**Stated goal:** The records are to be restated in their entirety, word for word.

**Information shown:**

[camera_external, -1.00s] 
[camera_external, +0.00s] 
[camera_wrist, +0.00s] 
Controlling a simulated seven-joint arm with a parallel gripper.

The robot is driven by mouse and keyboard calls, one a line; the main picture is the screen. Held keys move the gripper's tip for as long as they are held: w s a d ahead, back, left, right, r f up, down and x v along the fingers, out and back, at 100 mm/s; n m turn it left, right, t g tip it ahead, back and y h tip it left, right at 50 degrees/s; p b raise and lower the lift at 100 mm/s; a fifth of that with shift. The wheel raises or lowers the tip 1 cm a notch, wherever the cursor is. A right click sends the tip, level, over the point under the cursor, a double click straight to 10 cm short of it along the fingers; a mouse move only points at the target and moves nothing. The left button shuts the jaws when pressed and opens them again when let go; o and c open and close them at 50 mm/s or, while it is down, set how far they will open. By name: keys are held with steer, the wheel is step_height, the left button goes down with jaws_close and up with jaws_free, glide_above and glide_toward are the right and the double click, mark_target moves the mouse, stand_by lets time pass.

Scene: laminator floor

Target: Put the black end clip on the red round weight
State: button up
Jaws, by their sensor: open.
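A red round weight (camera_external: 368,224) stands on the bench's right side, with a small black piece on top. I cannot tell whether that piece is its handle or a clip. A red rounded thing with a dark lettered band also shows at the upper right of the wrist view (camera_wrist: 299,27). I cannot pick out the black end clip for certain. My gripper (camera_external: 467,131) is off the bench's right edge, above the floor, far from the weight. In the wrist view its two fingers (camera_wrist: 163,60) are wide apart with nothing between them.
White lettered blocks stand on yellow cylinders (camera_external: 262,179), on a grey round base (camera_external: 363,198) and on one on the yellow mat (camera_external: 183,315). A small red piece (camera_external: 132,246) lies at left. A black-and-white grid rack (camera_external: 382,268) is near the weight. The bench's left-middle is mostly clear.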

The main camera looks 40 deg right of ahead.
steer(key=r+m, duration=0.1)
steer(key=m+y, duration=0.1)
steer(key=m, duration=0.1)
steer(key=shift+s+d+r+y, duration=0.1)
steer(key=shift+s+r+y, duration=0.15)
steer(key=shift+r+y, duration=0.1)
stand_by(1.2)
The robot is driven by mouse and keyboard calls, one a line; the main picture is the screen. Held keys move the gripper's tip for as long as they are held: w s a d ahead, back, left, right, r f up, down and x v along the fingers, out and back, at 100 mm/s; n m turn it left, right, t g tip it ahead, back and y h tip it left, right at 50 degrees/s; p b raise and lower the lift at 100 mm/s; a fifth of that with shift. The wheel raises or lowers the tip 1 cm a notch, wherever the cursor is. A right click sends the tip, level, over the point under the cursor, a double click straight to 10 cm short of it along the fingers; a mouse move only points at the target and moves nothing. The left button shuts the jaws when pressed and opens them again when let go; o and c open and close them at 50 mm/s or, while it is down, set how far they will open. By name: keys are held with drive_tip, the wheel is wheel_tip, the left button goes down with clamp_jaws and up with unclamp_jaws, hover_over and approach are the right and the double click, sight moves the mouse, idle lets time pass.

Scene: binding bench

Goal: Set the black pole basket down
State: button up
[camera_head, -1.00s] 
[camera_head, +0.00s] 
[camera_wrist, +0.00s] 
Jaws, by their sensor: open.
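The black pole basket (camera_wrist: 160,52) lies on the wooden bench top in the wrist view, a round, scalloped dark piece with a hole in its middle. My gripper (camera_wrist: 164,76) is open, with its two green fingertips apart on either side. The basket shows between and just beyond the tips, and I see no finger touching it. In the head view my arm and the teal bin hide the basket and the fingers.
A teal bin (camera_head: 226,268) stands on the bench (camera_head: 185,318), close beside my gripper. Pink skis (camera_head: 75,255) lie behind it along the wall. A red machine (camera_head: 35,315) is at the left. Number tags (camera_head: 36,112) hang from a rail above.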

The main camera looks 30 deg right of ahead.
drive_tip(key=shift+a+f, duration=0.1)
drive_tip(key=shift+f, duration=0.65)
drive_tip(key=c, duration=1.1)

**Result of this exercise:**
[camera_external, -1.00s] 
[camera_external, +0.00s] 
[camera_wrist, +0.00s] 
Controlling a simulated seven-joint arm with a parallel gripper.

The robot is driven by mouse and keyboard calls, one a line; the main picture is the screen. Held keys move the gripper's tip for as long as they are held: w s a d ahead, back, left, right, r f up, down and x v along the fingers, out and back, at 100 mm/s; n m turn it left, right, t g tip it ahead, back and y h tip it left, right at 50 degrees/s; p b raise and lower the lift at 100 mm/s; a fifth of that with shift. The wheel raises or lowers the tip 1 cm a notch, wherever the cursor is. A right click sends the tip, level, over the point under the cursor, a double click straight to 10 cm short of it along the fingers; a mouse move only points at the target and moves nothing. The left button shuts the jaws when pressed and opens them again when let go; o and c open and close them at 50 mm/s or, while it is down, set how far they will open. By name: keys are held with steer, the wheel is step_height, the left button goes down with jaws_close and up with jaws_free, glide_above and glide_toward are the right and the double click, mark_target moves the mouse, stand_by lets time pass.

Scene: laminator floor

Target: Put the black end clip on the red round weight
State: button up
Jaws, by their sensor: open.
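A red round weight (camera_external: 368,224) stands on the bench's right side, with a small black piece on top. I cannot tell whether that piece is its handle or a clip. A red rounded thing with a dark lettered band also shows at the upper right of the wrist view (camera_wrist: 299,27). I cannot pick out the black end clip for certain. My gripper (camera_external: 467,131) is off the bench's right edge, above the floor, far from the weight. In the wrist view its two fingers (camera_wrist: 163,60) are wide apart with nothing between them.
White lettered blocks stand on yellow cylinders (camera_external: 262,179), on a grey round base (camera_external: 363,198) and on one on the yellow mat (camera_external: 183,315). A small red piece (camera_external: 132,246) lies at left. A black-and-white grid rack (camera_external: 382,268) is near the weight. The bench's left-middle is mostly clear.

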The main camera looks 40 deg right of ahead.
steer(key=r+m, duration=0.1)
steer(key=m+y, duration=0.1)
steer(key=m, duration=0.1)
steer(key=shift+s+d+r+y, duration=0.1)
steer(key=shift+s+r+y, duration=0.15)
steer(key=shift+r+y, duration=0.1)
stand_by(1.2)
The robot is driven by mouse and keyboard calls, one a line; the main picture is the screen. Held keys move the gripper's tip for as long as they are held: w s a d ahead, back, left, right, r f up, down and x v along the fingers, out and back, at 100 mm/s; n m turn it left, right, t g tip it ahead, back and y h tip it left, right at 50 degrees/s; p b raise and lower the lift at 100 mm/s; a fifth of that with shift. The wheel raises or lowers the tip 1 cm a notch, wherever the cursor is. A right click sends the tip, level, over the point under the cursor, a double click straight to 10 cm short of it along the fingers; a mouse move only points at the target and moves nothing. The left button shuts the jaws when pressed and opens them again when let go; o and c open and close them at 50 mm/s or, while it is down, set how far they will open. By name: keys are held with drive_tip, the wheel is wheel_tip, the left button goes down with clamp_jaws and up with unclamp_jaws, hover_over and approach are the right and the double click, sight moves the mouse, idle lets time pass.

Scene: binding bench

Goal: Set the black pole basket down
State: button up
[camera_head, -1.00s] 
[camera_head, +0.00s] 
[camera_wrist, +0.00s] 
Jaws, by their sensor: open.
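The black pole basket (camera_wrist: 160,52) lies on the wooden bench top in the wrist view, a round, scalloped dark piece with a hole in its middle. My gripper (camera_wrist: 164,76) is open, with its two green fingertips apart on either side. The basket shows between and just beyond the tips, and I see no finger touching it. In the head view my arm and the teal bin hide the basket and the fingers.
A teal bin (camera_head: 226,268) stands on the bench (camera_head: 185,318), close beside my gripper. Pink skis (camera_head: 75,255) lie behind it along the wall. A red machine (camera_head: 35,315) is at the left. Number tags (camera_head: 36,112) hang from a rail above.

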The main camera looks 30 deg right of ahead.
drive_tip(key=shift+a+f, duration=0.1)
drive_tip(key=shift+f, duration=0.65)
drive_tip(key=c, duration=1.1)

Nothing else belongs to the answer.